IN THE UNITED STATES DISTRICT COURT FOR THE DISTRICT OF KANSAS

CLARK CZAPLINSKI,

Plaintiff,

v. Case No. 25-2057-JWB

RON E. BALLARD, in his individual capacity,

Defendant.

MEMORANDUM AND ORDER

This matter is before the court on Defendant’s motion to dismiss. (Doc. 17.) The motion has been fully briefed and is ripe for decision. (Docs. 24, 25.) The motion is DENIED for the reasons stated herein. I. Facts The facts set forth herein are taken from the amended complaint. (Doc. 13.) Plaintiff is a parent of children who attended public schools in Unified School District 470, Arkansas City, Kansas (“the district”). Defendant Ron Ballard is the superintendent of schools for the district. Plaintiff’s child, C.C., attended grades six through eight at Arkansas City Middle School (“ACMS”) from 2020 through the spring of 2023. During that time, C.C. was subjected to bullying by other students. (Doc. 13 at 1–2.) The district has a bullying policy which prohibits bullying consistent with state law.

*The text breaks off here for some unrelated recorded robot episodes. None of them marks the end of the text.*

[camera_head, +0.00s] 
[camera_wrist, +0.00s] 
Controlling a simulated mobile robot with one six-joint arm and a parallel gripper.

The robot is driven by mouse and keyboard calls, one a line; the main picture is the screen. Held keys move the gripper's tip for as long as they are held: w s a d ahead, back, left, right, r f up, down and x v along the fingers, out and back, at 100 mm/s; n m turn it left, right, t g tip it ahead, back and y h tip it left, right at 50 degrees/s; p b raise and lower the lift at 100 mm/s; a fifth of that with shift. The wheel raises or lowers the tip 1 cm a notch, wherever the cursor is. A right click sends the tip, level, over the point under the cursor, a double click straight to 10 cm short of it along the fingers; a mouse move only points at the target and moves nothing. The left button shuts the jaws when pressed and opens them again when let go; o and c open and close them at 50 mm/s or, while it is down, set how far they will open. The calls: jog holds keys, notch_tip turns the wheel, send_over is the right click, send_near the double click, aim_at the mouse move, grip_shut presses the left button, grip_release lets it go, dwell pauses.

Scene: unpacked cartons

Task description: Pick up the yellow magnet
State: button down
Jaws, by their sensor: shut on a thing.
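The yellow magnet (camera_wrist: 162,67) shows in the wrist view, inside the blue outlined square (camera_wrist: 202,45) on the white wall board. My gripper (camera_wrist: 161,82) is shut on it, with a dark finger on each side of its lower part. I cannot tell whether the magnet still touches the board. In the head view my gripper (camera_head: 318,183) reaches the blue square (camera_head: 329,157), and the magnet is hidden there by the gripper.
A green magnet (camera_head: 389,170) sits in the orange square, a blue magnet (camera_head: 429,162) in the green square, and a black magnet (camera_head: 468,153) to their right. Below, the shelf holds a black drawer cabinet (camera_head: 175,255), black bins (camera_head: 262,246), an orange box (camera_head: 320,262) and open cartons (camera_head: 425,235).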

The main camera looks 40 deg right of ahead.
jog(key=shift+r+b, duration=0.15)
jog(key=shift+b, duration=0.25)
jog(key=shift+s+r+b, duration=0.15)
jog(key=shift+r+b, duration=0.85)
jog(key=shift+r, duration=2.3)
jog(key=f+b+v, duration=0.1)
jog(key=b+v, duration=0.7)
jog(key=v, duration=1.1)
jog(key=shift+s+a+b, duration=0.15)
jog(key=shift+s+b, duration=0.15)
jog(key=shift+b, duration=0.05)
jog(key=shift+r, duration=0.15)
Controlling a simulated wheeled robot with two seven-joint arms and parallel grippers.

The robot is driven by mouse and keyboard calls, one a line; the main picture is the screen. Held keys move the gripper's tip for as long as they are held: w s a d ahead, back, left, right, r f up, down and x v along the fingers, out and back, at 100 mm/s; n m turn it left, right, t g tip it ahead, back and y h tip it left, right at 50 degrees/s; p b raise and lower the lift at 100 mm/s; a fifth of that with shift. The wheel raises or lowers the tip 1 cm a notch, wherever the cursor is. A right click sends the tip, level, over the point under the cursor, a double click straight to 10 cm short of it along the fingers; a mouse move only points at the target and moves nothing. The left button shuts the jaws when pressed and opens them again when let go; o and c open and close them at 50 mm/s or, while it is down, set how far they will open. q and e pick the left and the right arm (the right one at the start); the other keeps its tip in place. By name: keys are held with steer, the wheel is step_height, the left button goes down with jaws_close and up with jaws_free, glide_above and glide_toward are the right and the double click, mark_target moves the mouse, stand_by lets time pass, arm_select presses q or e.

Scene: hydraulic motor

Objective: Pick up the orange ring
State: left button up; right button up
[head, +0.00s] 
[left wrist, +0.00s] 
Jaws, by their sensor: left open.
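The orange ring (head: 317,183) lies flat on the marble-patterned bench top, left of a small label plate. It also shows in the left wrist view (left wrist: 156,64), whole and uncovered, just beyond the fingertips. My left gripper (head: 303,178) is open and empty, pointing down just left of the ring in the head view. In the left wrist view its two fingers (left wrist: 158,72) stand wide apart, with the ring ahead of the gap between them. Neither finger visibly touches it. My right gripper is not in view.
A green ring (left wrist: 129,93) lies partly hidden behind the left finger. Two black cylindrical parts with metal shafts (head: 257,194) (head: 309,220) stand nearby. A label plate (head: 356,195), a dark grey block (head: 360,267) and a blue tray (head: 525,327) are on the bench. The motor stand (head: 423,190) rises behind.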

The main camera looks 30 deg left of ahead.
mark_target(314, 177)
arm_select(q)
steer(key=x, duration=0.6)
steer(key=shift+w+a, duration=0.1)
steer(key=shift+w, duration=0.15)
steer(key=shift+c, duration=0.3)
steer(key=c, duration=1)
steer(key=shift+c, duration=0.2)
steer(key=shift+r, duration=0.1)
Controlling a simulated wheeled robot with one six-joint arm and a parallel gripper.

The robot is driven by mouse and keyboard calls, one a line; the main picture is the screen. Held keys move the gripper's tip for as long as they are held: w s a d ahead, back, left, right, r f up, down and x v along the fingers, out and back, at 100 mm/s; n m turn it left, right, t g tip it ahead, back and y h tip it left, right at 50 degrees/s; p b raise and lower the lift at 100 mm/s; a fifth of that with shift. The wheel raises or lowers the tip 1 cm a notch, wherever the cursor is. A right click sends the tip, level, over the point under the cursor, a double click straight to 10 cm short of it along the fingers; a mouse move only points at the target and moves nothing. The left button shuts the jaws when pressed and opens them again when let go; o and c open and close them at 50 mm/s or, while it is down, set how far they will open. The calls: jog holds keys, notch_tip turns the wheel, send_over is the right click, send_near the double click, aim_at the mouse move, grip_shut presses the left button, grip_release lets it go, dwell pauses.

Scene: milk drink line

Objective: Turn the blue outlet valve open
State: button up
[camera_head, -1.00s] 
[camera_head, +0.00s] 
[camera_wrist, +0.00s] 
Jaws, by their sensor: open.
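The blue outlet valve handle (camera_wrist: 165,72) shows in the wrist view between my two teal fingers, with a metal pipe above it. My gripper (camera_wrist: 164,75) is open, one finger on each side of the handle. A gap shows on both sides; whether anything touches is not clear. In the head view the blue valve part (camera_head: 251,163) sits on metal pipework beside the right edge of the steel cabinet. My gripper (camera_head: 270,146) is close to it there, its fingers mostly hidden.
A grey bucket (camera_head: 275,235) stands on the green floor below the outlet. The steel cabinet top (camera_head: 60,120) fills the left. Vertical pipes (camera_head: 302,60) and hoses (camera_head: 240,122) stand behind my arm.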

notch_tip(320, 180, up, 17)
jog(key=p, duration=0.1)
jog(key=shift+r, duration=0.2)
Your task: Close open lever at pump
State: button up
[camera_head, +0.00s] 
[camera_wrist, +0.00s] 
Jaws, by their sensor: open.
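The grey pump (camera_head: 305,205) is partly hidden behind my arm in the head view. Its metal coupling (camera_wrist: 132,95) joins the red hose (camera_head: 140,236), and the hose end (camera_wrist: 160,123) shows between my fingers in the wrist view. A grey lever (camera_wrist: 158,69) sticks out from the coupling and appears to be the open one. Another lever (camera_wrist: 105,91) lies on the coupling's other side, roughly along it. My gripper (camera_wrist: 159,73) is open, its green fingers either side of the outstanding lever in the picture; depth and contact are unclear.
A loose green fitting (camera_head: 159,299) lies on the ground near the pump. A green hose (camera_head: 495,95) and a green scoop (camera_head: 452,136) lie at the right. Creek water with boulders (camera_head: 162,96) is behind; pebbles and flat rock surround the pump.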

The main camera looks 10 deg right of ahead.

The policy prohibits bullying by students, staff members, or parents towards any other student, staff member or parent that that is: sufficiently severe, persistent or pervasive that such gesture, act or threat creates an intimidating, threatening or abusive educational environment that a reasonable person, under the circumstances, knows or should know will have the effect of: (i) Harming a student or staff member, whether physically or mentally; (ii) damaging a student’s or staff member’s property; (iii) placing a student or staff member in reasonable fear of harm to the student or staff member; or (iv) placing a student or staff member in reasonable fear of damage to the student’s or staff member’s property.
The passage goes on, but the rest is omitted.